Robot control records
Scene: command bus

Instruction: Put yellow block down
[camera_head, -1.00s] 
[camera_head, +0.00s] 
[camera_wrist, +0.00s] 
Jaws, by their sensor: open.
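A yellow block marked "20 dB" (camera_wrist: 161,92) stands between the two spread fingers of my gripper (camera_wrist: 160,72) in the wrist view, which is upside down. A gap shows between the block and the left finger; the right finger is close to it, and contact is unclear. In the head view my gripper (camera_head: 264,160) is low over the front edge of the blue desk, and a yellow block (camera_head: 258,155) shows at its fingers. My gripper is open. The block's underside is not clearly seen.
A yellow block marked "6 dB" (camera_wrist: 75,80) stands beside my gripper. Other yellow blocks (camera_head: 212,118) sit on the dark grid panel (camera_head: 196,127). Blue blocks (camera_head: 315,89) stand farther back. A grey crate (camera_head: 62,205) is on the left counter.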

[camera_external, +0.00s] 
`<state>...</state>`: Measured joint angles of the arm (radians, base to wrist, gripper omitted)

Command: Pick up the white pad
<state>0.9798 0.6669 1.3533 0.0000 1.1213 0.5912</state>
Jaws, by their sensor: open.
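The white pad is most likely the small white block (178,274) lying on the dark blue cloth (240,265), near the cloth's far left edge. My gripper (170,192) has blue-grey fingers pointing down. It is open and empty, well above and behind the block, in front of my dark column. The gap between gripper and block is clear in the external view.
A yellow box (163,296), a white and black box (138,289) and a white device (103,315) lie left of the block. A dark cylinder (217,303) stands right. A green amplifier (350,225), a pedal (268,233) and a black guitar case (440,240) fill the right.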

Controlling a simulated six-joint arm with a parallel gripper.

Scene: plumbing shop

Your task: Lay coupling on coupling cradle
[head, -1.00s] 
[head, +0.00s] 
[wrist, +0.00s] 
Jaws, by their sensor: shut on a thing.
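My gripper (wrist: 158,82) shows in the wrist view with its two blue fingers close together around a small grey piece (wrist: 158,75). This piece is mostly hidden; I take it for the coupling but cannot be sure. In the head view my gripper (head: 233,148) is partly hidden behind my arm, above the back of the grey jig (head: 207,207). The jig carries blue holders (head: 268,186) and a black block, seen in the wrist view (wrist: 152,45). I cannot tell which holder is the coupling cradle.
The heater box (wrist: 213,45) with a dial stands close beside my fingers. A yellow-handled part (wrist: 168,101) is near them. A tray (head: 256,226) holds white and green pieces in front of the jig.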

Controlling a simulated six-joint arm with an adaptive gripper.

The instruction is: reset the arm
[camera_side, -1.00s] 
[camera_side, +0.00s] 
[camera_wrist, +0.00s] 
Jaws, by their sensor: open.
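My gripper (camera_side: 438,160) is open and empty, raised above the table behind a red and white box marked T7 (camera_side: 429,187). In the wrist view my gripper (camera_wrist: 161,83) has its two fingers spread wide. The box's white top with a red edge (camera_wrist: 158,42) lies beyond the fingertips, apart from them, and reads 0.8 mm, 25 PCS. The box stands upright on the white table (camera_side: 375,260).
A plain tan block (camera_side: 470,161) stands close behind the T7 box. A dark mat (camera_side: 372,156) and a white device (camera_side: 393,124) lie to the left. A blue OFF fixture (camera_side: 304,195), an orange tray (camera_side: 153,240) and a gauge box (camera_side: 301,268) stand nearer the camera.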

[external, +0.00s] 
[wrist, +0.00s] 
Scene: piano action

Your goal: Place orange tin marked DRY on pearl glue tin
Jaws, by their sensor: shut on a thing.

- **YOUR GOAL**
Retype all the material above precisely, with no line left out.

- **EXERCISE SOLUTION**
Scene: command bus

Instruction: Put yellow block down
[camera_head, -1.00s] 
[camera_head, +0.00s] 
[camera_wrist, +0.00s] 
Jaws, by their sensor: open.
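A yellow block marked "20 dB" (camera_wrist: 161,92) stands between the two spread fingers of my gripper (camera_wrist: 160,72) in the wrist view, which is upside down. A gap shows between the block and the left finger; the right finger is close to it, and contact is unclear. In the head view my gripper (camera_head: 264,160) is low over the front edge of the blue desk, and a yellow block (camera_head: 258,155) shows at its fingers. My gripper is open. The block's underside is not clearly seen.
A yellow block marked "6 dB" (camera_wrist: 75,80) stands beside my gripper. Other yellow blocks (camera_head: 212,118) sit on the dark grid panel (camera_head: 196,127). Blue blocks (camera_head: 315,89) stand farther back. A grey crate (camera_head: 62,205) is on the left counter.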

[camera_external, +0.00s] 
`<state>...</state>`: Measured joint angles of the arm (radians, base to wrist, gripper omitted)

Command: Pick up the white pad
<state>0.9798 0.6669 1.3533 0.0000 1.1213 0.5912</state>
Jaws, by their sensor: open.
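The white pad is most likely the small white block (178,274) lying on the dark blue cloth (240,265), near the cloth's far left edge. My gripper (170,192) has blue-grey fingers pointing down. It is open and empty, well above and behind the block, in front of my dark column. The gap between gripper and block is clear in the external view.
A yellow box (163,296), a white and black box (138,289) and a white device (103,315) lie left of the block. A dark cylinder (217,303) stands right. A green amplifier (350,225), a pedal (268,233) and a black guitar case (440,240) fill the right.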

Controlling a simulated six-joint arm with a parallel gripper.

Scene: plumbing shop

Your task: Lay coupling on coupling cradle
[head, -1.00s] 
[head, +0.00s] 
[wrist, +0.00s] 
Jaws, by their sensor: shut on a thing.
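My gripper (wrist: 158,82) shows in the wrist view with its two blue fingers close together around a small grey piece (wrist: 158,75). This piece is mostly hidden; I take it for the coupling but cannot be sure. In the head view my gripper (head: 233,148) is partly hidden behind my arm, above the back of the grey jig (head: 207,207). The jig carries blue holders (head: 268,186) and a black block, seen in the wrist view (wrist: 152,45). I cannot tell which holder is the coupling cradle.
The heater box (wrist: 213,45) with a dial stands close beside my fingers. A yellow-handled part (wrist: 168,101) is near them. A tray (head: 256,226) holds white and green pieces in front of the jig.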

Controlling a simulated six-joint arm with an adaptive gripper.

The instruction is: reset the arm
[camera_side, -1.00s] 
[camera_side, +0.00s] 
[camera_wrist, +0.00s] 
Jaws, by their sensor: open.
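My gripper (camera_side: 438,160) is open and empty, raised above the table behind a red and white box marked T7 (camera_side: 429,187). In the wrist view my gripper (camera_wrist: 161,83) has its two fingers spread wide. The box's white top with a red edge (camera_wrist: 158,42) lies beyond the fingertips, apart from them, and reads 0.8 mm, 25 PCS. The box stands upright on the white table (camera_side: 375,260).
A plain tan block (camera_side: 470,161) stands close behind the T7 box. A dark mat (camera_side: 372,156) and a white device (camera_side: 393,124) lie to the left. A blue OFF fixture (camera_side: 304,195), an orange tray (camera_side: 153,240) and a gauge box (camera_side: 301,268) stand nearer the camera.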

[external, +0.00s] 
[wrist, +0.00s] 
Scene: piano action

Your goal: Place orange tin marked DRY on pearl glue tin
Jaws, by their sensor: shut on a thing.

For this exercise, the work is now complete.